New analysis published by ACOSS today show that in a typical month, over 200,000 people have their income support payments suspended. This is nearly one in four people using jobactive services, and nearly half of these suspensions are because they cannot meet unrealistic job search targets.
Over 25 per cent of the people who are in jobactive already have some paid work and over two thirds have been looking for work for more than a year.
These figures reflect the high number of people who require income support because they are unable to get enough reliable or decently paid ongoing work to no longer need income support.
ACOSS CEO Dr Cassandra Goldie said:
“Despite the low unemployment rate, employers are still reluctant to employ people who have been out of the paid work for more than 12 months, older workers, and people with disability.
Setting rigid job search targets so high – a default of 20 per month – is setting people up to fail.
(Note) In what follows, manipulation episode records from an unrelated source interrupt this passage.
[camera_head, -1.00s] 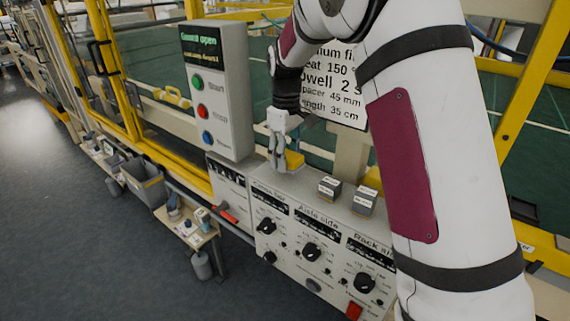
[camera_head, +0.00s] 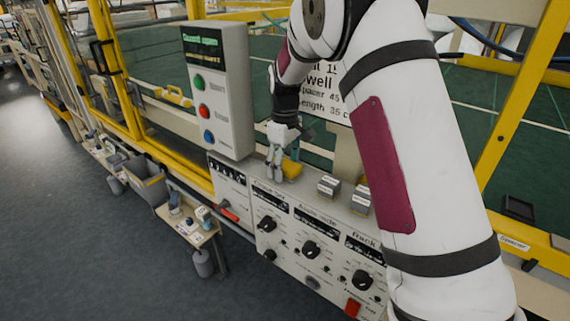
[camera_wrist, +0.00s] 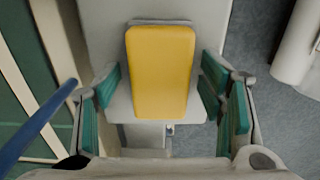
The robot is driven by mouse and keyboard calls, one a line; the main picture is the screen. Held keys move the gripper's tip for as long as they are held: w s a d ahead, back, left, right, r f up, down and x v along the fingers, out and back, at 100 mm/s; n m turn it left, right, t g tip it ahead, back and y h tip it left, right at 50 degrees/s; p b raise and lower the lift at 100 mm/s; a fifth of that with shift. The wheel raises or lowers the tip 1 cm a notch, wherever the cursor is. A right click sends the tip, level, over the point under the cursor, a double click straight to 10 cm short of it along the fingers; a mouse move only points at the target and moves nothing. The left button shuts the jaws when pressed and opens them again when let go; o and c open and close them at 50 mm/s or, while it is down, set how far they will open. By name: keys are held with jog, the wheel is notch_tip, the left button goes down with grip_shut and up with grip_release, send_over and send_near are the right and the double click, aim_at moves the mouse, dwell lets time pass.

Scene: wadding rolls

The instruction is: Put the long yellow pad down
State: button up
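The long yellow pad (camera_wrist: 161,72) lies flat on the grey top of the control box (camera_wrist: 100,28) in the wrist view, with a thin grey edge showing at its far end. In the head view the yellow pad (camera_head: 291,169) is at the back left of the box top, just right of my gripper (camera_head: 275,166). In the wrist view my gripper (camera_wrist: 166,92) has its teal-padded fingers on either side of the pad, with a narrow gap at each side. It looks open. The pad's underside is hidden.
Two small grey blocks (camera_head: 329,186) stand right of the pad on the box top. A grey button panel (camera_head: 219,90) rises at the left. Knobs (camera_head: 267,224) line the box front. A blue bar (camera_wrist: 40,125) crosses the wrist view's lower left.

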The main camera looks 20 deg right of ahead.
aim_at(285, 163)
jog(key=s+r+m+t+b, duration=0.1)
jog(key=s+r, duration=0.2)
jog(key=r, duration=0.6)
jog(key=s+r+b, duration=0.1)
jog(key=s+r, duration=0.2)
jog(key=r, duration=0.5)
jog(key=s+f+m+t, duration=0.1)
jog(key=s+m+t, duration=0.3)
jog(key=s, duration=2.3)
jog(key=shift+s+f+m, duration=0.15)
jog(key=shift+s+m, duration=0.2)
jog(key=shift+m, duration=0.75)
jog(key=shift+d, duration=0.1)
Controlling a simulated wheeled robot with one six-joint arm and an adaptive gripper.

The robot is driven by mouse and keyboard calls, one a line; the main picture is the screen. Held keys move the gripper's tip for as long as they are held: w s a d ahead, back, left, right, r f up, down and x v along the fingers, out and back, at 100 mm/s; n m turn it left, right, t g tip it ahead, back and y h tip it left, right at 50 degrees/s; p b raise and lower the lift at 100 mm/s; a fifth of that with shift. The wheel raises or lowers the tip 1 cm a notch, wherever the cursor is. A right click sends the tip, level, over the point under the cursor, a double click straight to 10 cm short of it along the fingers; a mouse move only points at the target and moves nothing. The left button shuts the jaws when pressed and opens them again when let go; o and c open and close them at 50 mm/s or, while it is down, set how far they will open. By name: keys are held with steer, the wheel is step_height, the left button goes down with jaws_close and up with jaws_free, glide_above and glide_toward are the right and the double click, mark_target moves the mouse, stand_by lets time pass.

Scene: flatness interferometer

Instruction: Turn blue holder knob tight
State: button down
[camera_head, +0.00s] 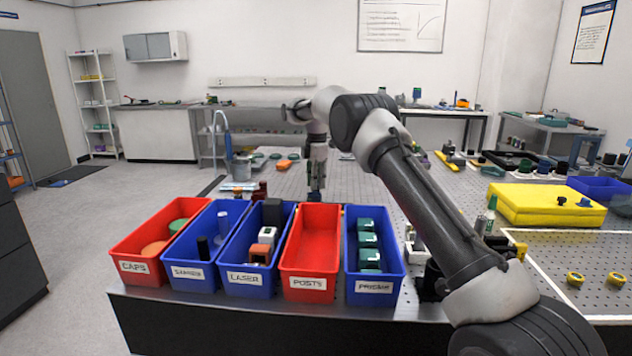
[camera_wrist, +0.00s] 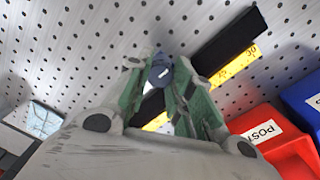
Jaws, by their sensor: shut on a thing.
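My gripper (camera_wrist: 160,78) points down at the perforated table top, its two green-padded fingers on either side of a round blue knob (camera_wrist: 160,73). It is shut on the knob. The knob sits over a black rail (camera_wrist: 228,42) with a yellow number scale; the holder below it is mostly hidden by the knob and fingers. In the head view my gripper (camera_head: 316,190) is low over the table just behind the row of bins, with a small dark blue patch at its tip; detail there is too small to tell.
Red and blue bins stand along the table's front edge, including the red posts bin (camera_head: 312,250) and blue prisms bin (camera_head: 373,262). A square glass plate (camera_wrist: 38,120) lies left in the wrist view. A yellow case (camera_head: 545,203) stands right.

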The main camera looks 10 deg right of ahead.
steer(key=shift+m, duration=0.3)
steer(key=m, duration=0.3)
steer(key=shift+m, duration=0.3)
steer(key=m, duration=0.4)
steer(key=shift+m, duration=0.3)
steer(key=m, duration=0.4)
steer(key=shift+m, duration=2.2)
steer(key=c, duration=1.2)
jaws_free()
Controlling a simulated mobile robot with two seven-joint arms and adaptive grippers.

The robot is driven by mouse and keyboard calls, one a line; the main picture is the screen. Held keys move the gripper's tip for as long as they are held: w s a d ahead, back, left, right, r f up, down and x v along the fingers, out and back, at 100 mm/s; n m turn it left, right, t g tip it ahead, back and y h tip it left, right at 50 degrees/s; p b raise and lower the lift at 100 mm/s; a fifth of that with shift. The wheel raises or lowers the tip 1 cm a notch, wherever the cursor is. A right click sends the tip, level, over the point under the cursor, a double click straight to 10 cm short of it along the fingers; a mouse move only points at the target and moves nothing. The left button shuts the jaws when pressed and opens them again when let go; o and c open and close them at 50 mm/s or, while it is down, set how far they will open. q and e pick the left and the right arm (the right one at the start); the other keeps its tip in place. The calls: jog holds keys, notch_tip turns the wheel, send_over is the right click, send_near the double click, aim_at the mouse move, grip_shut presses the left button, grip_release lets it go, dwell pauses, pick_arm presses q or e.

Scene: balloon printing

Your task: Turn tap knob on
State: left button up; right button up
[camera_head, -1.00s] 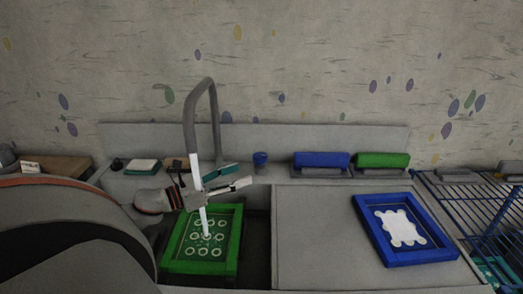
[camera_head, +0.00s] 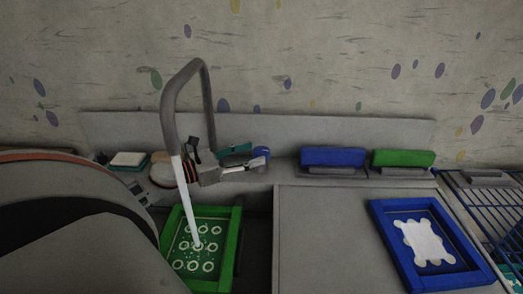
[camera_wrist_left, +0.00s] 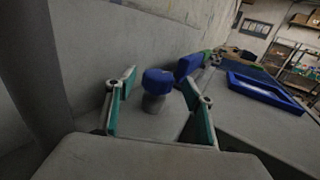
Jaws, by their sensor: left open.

Unrealistic and inflexible targets have no place in employment services that are designed to help people and they are an inconvenience to employers.
There are over 850,000 people who have been on income support for over a year, and there are 440,000 people who are aged 45 years or older, 390,000 people have a disability, 120,000 sole carers for children, and 130,000 people are from First Nations communities.
“Many people locked out out of paid work long term find themselves at the back of the job queue, not because they aren’t trying, but because many employers are still wary of giving them a chance. Let us not forget that there are currently nine people receiving unemployment payments per entry level job available.”
ACOSS survey data found 66% of respondents reported that their payment was suspended because of errors made by employment service providers. A further one in three reported that they experienced high levels of stress when their payments were suspended even if for a short period of time.
ACOSS is aware that a new employment services model, Workforce Australia, is being introduced in July this year and remains concerned that it still contains major features that have been harmful to people in the past.
ACOSS calls on the next Government to put an end to unrealistic, rigid mutual obligation requirements as a high priority.
Background on the briefings
ACOSS has developed these snapshots as part of a series of briefings on mutual obligations to provide up to date information on the mutual obligation system, how it works and who it affects, including analysis of where the system is causing harm.